# Aim of the exercise:
Copy the data that follows, character for character, minus the pictures.
──────── Supplied data
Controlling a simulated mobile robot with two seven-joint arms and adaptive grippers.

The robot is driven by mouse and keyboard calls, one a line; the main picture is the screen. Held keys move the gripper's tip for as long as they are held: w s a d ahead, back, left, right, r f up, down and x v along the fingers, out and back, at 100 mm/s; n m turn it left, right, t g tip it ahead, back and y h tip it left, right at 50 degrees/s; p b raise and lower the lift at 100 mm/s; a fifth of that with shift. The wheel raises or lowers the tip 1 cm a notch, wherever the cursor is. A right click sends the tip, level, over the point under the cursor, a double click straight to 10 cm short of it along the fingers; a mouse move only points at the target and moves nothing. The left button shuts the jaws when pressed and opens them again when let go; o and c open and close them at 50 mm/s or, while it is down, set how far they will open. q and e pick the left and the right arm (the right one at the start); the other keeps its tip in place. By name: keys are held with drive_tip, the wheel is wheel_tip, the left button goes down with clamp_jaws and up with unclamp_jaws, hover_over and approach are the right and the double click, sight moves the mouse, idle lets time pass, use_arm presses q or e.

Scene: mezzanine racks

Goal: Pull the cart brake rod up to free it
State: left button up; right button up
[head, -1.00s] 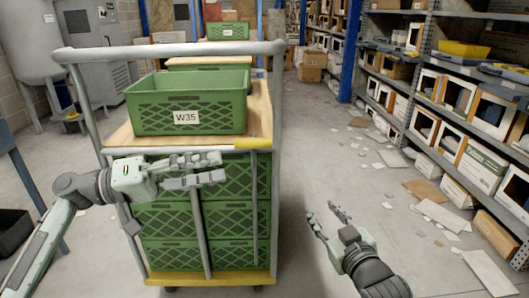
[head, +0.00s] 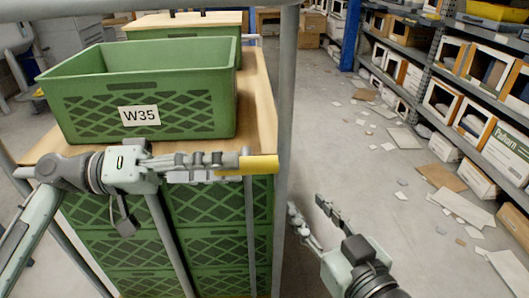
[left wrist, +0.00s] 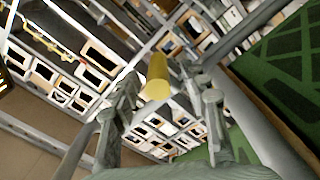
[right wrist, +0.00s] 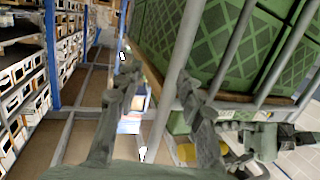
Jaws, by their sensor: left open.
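A green crate (head: 70,108) labelled W35 stands on the cart's wooden shelf (head: 262,100), with several green crates (head: 215,225) stacked below. The grey right post (head: 287,120) rises beside the grip. Shelving (head: 440,60) and floor litter are at right; the aisle is otherwise open.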

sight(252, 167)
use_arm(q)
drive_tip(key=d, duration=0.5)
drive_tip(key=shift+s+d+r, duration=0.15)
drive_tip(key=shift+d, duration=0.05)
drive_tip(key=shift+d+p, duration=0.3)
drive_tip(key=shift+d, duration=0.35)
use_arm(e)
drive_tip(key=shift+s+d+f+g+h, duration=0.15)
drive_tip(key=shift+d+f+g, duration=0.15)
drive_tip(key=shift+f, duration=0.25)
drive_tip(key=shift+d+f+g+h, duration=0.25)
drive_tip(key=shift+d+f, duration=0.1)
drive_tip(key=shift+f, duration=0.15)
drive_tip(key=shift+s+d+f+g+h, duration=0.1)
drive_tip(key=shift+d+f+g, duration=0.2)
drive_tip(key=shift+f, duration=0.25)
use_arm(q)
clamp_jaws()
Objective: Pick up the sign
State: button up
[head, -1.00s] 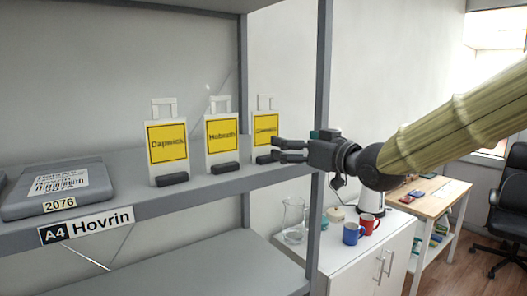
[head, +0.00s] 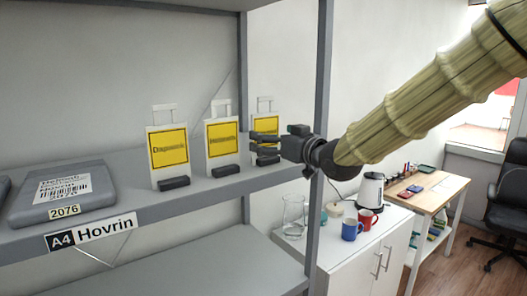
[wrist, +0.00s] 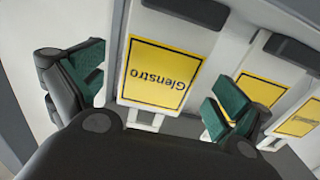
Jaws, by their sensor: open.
────────────────
# Output for this exercise:
Controlling a simulated mobile robot with two seven-joint arms and adaptive grippers.

The robot is driven by mouse and keyboard calls, one a line; the main picture is the screen. Held keys move the gripper's tip for as long as they are held: w s a d ahead, back, left, right, r f up, down and x v along the fingers, out and back, at 100 mm/s; n m turn it left, right, t g tip it ahead, back and y h tip it left, right at 50 degrees/s; p b raise and lower the lift at 100 mm/s; a fifth of that with shift. The wheel raises or lowers the tip 1 cm a notch, wherever the cursor is. A right click sends the tip, level, over the point under the cursor, a double click straight to 10 cm short of it along the fingers; a mouse move only points at the target and moves nothing. The left button shuts the jaws when pressed and opens them again when let go; o and c open and close them at 50 mm/s or, while it is down, set how far they will open. q and e pick the left and the right arm (the right one at the start); the other keeps its tip in place. By name: keys are held with drive_tip, the wheel is wheel_tip, the left button goes down with clamp_jaws and up with unclamp_jaws, hover_over and approach are the right and the double click, sight moves the mouse, idle lets time pass, use_arm presses q or e.

Scene: mezzanine racks

Goal: Pull the cart brake rod up to free it
State: left button up; right button up
[head, -1.00s] 
[head, +0.00s] 
[left wrist, +0.00s] 
[right wrist, +0.00s] 
Jaws, by their sensor: left open.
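A green crate (head: 70,108) labelled W35 stands on the cart's wooden shelf (head: 262,100), with several green crates (head: 215,225) stacked below. The grey right post (head: 287,120) rises beside the grip. Shelving (head: 440,60) and floor litter are at right; the aisle is otherwise open.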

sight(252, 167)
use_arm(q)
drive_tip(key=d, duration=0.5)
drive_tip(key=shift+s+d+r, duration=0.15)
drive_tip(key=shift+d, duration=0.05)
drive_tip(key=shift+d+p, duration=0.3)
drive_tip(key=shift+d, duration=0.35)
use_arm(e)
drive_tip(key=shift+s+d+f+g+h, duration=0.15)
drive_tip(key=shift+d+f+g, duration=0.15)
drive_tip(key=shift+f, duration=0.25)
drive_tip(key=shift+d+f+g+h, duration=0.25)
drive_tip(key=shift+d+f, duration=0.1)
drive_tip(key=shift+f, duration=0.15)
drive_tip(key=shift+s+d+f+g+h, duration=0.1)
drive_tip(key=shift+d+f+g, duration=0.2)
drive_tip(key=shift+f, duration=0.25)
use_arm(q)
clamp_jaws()
Objective: Pick up the sign
State: button up
[head, -1.00s] 
[head, +0.00s] 
[wrist, +0.00s] 
Jaws, by their sensor: open.

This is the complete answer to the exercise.